Подводя итог сказанному, не могу не чувствовать себя в глубокой степени оскорбленным. Вы поступили со мной не как начальник, радеющий за суть дела, не как джентльмен, каким должны были себя показать хотя бы потому, что живете в стране джентльменов, а как дореформенный царский чиновник.

Не хотелось бы говорить о моих заслугах как работника, но, покидая миссию при таких тяжелых обстоятельствах, я невольно вспоминаю слова фабриканта Mr. Ch. Ottis из Кливленда, которые он мне сказал на прощание: «Мистер Озолс, нам было тяжело исполнять ваши требования, но вы были справедливы. Желаю вам счастья».

Эти слова для меня будут лучшим воспоминанием о работе в Америке».

Прочтя мое письмо, Ломоносов немедленно попросил меня к себе.

– Почему вы меня выругали? – спросил он.

Так у него всегда. Несдержанный, бросался вслепую, очертя голову, не считаясь ни с какими препятствиями, забывая меру и границу дозволенного. Правда, получив отпор, смирялся и притихал.

– Было бы неправильно, Юрий Владимирович, и даже нечестно с моей стороны уйти после столь долгой совместной работы с вами, не сказав правды.

Это подействовало. Мои слова произвели на него должное впечатление, он тут же высказал сожаление о произошедшем и просил взять письмо обратно, что я и сделал. Несколько дней спустя мы обедали вместе. Ломоносов был весьма не прочь выпить бутылку-другую вина и в такие минуты становился откровенным, а откровенность его была нескрываемо циничной. Философствуя за стаканом вина, он поведал мне мораль и мудрость своей жизни:

– Никогда не надо считаться с хорошим человеком. Считаться надо с негодяем, ибо хороший человек никогда вам не напортит.

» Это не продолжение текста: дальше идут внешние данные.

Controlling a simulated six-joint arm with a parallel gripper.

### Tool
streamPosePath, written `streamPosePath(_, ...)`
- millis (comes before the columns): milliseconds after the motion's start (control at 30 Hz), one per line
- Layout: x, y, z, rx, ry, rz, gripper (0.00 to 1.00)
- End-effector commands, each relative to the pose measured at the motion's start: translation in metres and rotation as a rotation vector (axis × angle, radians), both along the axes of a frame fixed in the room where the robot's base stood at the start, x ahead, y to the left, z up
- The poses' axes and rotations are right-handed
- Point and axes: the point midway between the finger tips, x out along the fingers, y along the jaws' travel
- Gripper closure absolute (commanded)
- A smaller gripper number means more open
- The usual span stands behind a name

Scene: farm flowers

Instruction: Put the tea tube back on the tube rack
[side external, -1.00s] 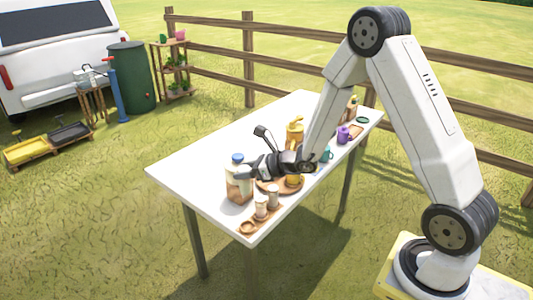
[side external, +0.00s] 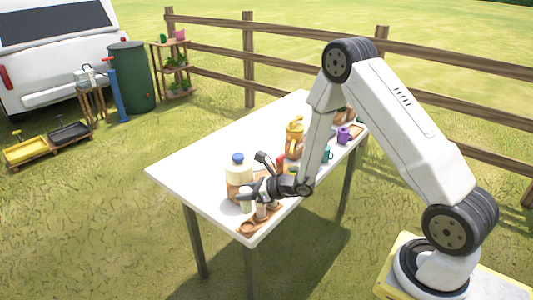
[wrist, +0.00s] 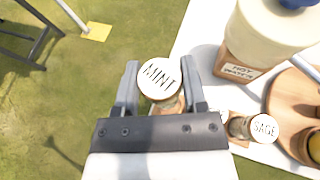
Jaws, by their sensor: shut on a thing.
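In the wrist view, my gripper (wrist: 160,95) is shut on a tea tube (wrist: 160,78) with a pale round lid marked MINT. In the side view, my gripper (side external: 247,193) holds this pale tube (side external: 246,205) upright above the empty end of the wooden tube rack (side external: 247,229). The rack lies at the table's near corner. Other tubes stand in it, among them one marked SAGE (wrist: 261,128), right of my gripper in the wrist view. My gripper hides part of the rack, and I cannot tell whether the held tube touches it.
A large bottle with a blue cap (side external: 238,172) stands close behind my gripper. A round wooden tray (wrist: 291,97) lies to the right in the wrist view. A yellow pitcher (side external: 294,140) and several mugs stand farther along the white table (side external: 215,140). Its left-back part is clear.

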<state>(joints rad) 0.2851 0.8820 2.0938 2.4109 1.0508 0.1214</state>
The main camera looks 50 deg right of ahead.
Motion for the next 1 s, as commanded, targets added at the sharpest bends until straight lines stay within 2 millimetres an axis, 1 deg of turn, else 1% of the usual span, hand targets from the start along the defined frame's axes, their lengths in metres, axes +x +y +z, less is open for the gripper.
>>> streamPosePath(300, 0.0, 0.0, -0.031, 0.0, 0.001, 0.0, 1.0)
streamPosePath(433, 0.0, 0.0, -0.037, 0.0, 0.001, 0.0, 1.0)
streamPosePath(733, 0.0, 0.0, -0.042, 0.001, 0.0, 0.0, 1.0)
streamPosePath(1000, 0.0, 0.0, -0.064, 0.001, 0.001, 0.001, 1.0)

Вести из России поступали все более грозные и безнадежные. Власть перешла к большевикам, и Ломоносов, верный своей морали, становился задумчивым и скрытным. 11 июня 1918 года он неожиданно вызвал меня к себе.

– Вы хотели меня видеть?

– Всегда рад вас видеть, собственно, дела к вам у меня никакого нет. Знаете, скоро мы опять начнем строить вагоны и паровозы. И вот тут вы очень и очень понадобитесь.

Поговорив еще немного на эту тему, мы расстались. Я ушел. Хорошо его зная и понимая новую политическую обстановку, я почувствовал, что беседовал уже не с главноуполномоченным, а с агентом большевиков, который пробует завербовать меня в их стан. Мои предположения оправдались раньше, чем я думал. В тот же вечер перед многолюдным собранием в 10 тысяч человек, проходившем в Madison Square Garden, Ломоносов выступил с широковещательной митинговой речью. Говорил о признании новой власти, ее заслугах, будущем, необходимости ее поддержать. Толпа всегда толпа. Встретили его и провожали громкими аплодисментами, но, надо сказать, столь же громкими криками: «Иуда, предатель!» Я вспоминаю об этом и передаю эти подробности о Ломоносове только потому, что всем известно, какую важную роль он играл в Советской России, стал в ней первым комиссаром путей сообщения.